The Florida Senate rested its case in support of a proposed map during the second day of a redistricting trial Tuesday, as lawyers for voting-rights organizations prepared to grill the chief map-drawer for the chamber.

The main witness Tuesday was University of Utah political-science professor Baodong Liu, who questioned whether plans offered by the League of Women Voters of Florida and Common Cause Florida would offer Hispanic and African-American voters a chance to elect candidates of their choice in some districts.

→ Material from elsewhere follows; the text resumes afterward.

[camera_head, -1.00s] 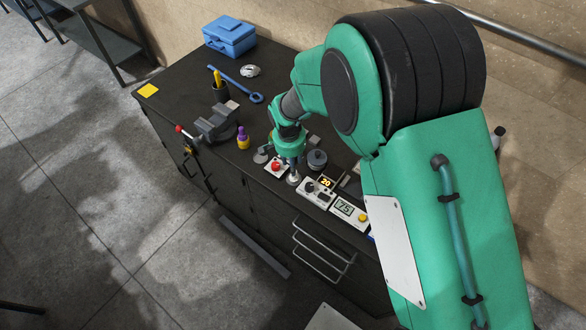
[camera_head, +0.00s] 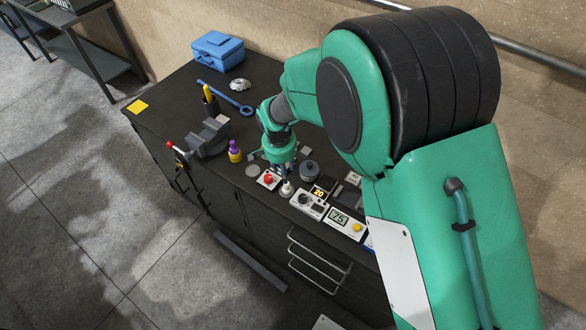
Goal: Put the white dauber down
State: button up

That requirement is part of the anti-gerrymandering "Fair Districts" amendments, which voters added to the state Constitution in 2010. An original Senate map, approved by lawmakers in 2012, has been set aside under an agreement between the voting-rights groups and the Legislature that acknowledged it would likely be struck down by the courts.

"They have a problem with the number of black majority districts drawn in the plans," Liu said of the voting-rights groups' four proposed maps. "However, if you look at the benchmark plan and the Senate plan proposed by Florida Senate, you see that the number of black majority districts is much better in the Senate plan compared to the alternative plan provided by the plaintiffs."

Liu also argued that because of voting patterns, Latinos need to comprise as much as 75 to 80 percent of the voting-age population to have an opportunity to elect candidates of their choice. Only one of the districts under the plan favored by the voting-rights groups would meet that standard; the Senate plan has two that would clear that bar, and another where the Hispanic share of the voting-age population is 74.9 percent.

The voting-rights groups argue that its map has four districts that would likely elect candidates favored by Latinos with a smaller share of the population than Liu said is needed.

But Liu was briefly embarrassed in court when David King, a lawyer for the League of Women Voters and Common Cause, noted that Liu wrongly noted in his report to the court that Orange County Clerk of Courts Tiffany Moore Russell, who is African-American, had lost her race. King had Russell's official website put on the screens around the courtroom.

"I'm suggesting to you, sir, that you're wrong about that," King said.

Liu said he depended on information he got from local sources to provide the races he used to analyze voting patterns in Florida elections.

"I cannot verify any election that I analyzed," he said. "I was told that this candidate was defeated. So that's what I listed."

The task of choosing among the Senate's proposed map and four submitted by King's clients has fallen to Leon County Circuit Judge George Reynolds, after the Legislature ended a November special session without agreeing to a plan for the chamber's 40 districts. Reynolds' decision ultimately will go to the Florida Supreme Court.

Depositions from Sen. Tom Lee, R-Brandon, and Sen. Jack Latvala, R-Clearwater, were also read in the courtroom Tuesday. Lee served on the Senate Reapportionment Committee, and Latvala was critical of a redistricting plan approved by the Senate during the unsuccessful special session.

On Wednesday, lawyers for the voting-rights organizations are expected to call Sen. Bill Galvano, a Bradenton Republican who chairs the Reapportionment Committee. King said the testimony could give insights into the reasons Galvano, who chose the map submitted to the court, selected the plan that he did.

"I just think it's going to be very interesting, because he was the one guy that made all the decisions about the map," King told reporters Tuesday.